[Python-ideas] csv.DictReader could handle headers more intelligently.

Fri Jan 25 00:53:51 CET 2013

On 25/01/13 02:11, J. Cliff Dyer wrote:
> On Thu, 2013-01-24 at 13:38 +0100, Antoine Pitrou wrote:
>>> 1. Do any data conditioning by ignoring empty lines and lines of
>>> just field delimiters before the header row (consensus seems to be
>>> "no")
>
> Well, I wouldn't necessarily say we have a consensus on this one.  This
> idea received a +1 from Bruce Leban and an "I don't see any reason not
> to" from Steven D'Aprano.
>
> Objections are:
>
> 1. It's a backwards-incompatible change.

All bug fixes are backwards-incompatible changes.

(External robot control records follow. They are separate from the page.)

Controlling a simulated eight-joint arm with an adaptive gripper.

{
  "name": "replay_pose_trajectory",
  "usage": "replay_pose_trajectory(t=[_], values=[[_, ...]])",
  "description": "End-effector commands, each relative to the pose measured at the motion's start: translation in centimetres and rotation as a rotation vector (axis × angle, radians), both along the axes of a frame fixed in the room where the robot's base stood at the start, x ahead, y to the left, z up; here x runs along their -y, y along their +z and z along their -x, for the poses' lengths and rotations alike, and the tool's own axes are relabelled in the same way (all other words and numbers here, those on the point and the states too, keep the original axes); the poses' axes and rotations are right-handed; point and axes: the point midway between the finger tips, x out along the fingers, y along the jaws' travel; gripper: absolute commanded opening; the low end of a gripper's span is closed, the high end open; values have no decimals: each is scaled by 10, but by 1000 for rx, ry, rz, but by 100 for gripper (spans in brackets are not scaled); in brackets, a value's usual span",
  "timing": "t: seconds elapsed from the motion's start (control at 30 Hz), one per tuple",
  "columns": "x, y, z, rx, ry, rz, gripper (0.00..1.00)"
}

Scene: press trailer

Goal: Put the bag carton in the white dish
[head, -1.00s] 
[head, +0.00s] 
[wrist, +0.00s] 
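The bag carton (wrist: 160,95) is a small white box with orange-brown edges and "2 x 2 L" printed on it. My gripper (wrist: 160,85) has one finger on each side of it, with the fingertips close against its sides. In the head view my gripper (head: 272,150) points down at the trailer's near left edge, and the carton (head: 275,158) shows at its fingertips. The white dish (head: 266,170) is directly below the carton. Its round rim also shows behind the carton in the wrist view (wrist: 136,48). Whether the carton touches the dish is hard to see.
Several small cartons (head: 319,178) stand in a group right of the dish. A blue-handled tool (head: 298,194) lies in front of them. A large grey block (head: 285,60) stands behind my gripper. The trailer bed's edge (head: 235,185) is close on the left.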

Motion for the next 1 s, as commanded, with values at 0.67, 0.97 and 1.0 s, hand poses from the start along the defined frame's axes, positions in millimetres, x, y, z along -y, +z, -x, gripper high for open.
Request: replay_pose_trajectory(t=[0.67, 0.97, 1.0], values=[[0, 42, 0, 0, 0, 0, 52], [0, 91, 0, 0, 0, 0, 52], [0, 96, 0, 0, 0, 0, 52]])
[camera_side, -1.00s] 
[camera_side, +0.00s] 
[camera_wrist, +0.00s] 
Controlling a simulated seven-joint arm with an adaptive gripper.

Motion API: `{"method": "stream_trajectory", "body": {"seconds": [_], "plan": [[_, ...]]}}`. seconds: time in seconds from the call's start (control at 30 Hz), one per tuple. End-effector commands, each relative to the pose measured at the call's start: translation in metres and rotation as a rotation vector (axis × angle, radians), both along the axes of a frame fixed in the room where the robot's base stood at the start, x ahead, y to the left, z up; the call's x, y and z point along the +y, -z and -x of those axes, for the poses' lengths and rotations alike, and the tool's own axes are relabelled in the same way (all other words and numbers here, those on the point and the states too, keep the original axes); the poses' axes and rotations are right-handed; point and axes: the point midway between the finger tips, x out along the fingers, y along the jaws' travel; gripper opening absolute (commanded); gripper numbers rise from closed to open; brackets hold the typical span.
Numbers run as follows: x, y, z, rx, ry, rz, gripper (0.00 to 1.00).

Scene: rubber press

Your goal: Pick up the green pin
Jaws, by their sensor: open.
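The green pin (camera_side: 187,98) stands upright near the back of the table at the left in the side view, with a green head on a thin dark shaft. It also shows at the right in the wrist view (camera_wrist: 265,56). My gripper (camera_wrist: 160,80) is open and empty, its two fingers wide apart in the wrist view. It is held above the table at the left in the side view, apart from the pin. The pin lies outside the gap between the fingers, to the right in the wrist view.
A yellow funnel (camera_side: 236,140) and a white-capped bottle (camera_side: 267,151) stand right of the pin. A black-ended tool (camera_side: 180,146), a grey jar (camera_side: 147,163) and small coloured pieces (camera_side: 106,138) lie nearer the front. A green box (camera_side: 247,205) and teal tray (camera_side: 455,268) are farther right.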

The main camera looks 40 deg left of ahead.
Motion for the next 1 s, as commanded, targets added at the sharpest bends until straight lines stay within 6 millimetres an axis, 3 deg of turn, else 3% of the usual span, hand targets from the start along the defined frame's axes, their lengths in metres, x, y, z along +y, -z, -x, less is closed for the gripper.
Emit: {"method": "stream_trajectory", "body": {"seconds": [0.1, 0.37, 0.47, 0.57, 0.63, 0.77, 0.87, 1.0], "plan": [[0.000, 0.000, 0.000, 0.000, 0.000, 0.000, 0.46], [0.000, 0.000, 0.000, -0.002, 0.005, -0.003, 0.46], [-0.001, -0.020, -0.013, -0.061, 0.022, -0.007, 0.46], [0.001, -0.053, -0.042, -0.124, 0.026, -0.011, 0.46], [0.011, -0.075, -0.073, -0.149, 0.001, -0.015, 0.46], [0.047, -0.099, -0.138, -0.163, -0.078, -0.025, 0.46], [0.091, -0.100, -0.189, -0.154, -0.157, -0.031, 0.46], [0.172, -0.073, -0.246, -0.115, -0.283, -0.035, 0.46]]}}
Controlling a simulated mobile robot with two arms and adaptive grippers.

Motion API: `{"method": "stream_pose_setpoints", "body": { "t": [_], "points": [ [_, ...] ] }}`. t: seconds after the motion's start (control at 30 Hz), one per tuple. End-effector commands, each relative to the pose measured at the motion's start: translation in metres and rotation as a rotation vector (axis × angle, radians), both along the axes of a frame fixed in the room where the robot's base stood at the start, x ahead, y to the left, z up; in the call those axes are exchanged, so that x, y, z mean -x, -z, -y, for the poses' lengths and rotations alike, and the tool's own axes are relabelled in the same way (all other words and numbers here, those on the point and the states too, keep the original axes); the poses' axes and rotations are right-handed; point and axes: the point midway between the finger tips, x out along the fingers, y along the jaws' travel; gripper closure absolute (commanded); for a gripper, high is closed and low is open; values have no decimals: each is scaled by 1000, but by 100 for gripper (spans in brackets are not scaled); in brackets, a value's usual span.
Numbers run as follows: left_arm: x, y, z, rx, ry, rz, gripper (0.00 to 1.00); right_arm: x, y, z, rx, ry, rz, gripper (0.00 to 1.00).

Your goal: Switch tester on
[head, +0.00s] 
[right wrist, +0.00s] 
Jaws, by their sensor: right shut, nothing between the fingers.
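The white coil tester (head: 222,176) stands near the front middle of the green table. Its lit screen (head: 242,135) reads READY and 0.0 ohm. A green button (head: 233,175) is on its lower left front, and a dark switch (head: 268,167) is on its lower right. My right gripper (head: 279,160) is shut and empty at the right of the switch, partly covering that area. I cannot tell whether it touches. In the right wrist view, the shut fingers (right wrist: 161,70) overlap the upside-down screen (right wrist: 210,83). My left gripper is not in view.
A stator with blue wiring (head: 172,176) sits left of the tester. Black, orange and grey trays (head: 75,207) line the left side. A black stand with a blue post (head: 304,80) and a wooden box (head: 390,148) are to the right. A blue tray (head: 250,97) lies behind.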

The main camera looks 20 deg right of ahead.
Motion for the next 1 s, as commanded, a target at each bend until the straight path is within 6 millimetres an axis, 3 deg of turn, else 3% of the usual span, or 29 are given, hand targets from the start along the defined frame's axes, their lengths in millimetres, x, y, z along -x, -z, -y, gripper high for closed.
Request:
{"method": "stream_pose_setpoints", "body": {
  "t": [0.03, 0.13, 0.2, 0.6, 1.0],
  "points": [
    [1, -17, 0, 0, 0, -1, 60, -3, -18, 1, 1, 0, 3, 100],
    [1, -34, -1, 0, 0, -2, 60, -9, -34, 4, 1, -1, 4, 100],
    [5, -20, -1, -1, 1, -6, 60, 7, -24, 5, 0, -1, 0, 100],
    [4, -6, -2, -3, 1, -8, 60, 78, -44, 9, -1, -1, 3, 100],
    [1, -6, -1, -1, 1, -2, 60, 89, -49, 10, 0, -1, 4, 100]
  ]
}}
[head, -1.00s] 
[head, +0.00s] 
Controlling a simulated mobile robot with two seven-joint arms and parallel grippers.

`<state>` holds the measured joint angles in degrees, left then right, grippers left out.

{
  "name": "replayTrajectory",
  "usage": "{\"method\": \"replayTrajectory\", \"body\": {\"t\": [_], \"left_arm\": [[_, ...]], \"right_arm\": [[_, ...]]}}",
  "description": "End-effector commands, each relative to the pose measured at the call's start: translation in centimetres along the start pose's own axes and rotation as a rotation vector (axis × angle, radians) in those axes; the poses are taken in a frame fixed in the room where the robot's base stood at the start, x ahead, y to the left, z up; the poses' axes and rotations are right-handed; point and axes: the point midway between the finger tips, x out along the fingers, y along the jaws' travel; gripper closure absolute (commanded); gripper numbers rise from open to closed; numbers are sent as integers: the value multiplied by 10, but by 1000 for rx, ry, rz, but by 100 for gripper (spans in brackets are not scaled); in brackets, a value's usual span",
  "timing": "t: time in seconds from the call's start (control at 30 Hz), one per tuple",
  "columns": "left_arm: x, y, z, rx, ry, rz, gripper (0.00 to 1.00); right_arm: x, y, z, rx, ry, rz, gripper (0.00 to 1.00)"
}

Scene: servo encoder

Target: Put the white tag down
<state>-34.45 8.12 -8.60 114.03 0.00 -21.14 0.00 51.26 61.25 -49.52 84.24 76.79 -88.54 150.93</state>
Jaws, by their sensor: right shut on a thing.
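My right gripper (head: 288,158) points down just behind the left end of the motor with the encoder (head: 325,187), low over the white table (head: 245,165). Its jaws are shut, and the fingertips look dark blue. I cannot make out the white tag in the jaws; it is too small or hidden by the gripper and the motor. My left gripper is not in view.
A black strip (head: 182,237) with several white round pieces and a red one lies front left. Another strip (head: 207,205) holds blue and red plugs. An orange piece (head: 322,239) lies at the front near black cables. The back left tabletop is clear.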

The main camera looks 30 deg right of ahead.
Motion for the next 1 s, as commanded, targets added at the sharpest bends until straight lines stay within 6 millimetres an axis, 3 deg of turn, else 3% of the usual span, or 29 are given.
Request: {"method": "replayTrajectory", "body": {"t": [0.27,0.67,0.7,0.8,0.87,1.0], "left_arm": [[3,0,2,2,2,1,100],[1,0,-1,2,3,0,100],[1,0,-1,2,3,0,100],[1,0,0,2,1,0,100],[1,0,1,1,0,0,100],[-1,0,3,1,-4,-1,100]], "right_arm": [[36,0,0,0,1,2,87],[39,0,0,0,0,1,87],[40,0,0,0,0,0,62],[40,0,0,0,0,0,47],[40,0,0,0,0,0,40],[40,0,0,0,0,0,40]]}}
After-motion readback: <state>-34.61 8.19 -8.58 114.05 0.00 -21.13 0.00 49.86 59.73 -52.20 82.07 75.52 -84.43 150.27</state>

The question is, is
there anyone relying on this behaviour?

DictReader already ignores blank lines, *except for the very first line*.
Using Python 3.3:

py> from io import StringIO
py> from csv import DictReader
py> data = StringIO('spam,ham,eggs\n\n\n\n1,2,3\n\n\n\n\n4,5,6\n')
py> x = csv.DictReader(data)
py> next(x)
{'eggs': '3', 'ham': '2', 'spam': '1'}
py> next(x)
{'eggs': '6', 'ham': '5', 'spam': '4'}

I don't expect that there is anyone relying on a CSV file with a leading
blank line to be treated as one having no columns at all:

py> data = StringIO('\n\n\n\nspam,ham,eggs\n1,2,3\n4,5,6\n')
py> x = DictReader(data)
py> next(x)
{None: ['spam', 'ham', 'eggs']}
py> x.fieldnames
[]

I expect that there is probably code that works around this issue, by
skipping blank lines somehow, e.g.

DictReader(row for row in data if row.strip())

These work-arounds may (or not) be fragile or buggy, but they ought
to continue working even if DictReader changes its header detection.

-- 
Steven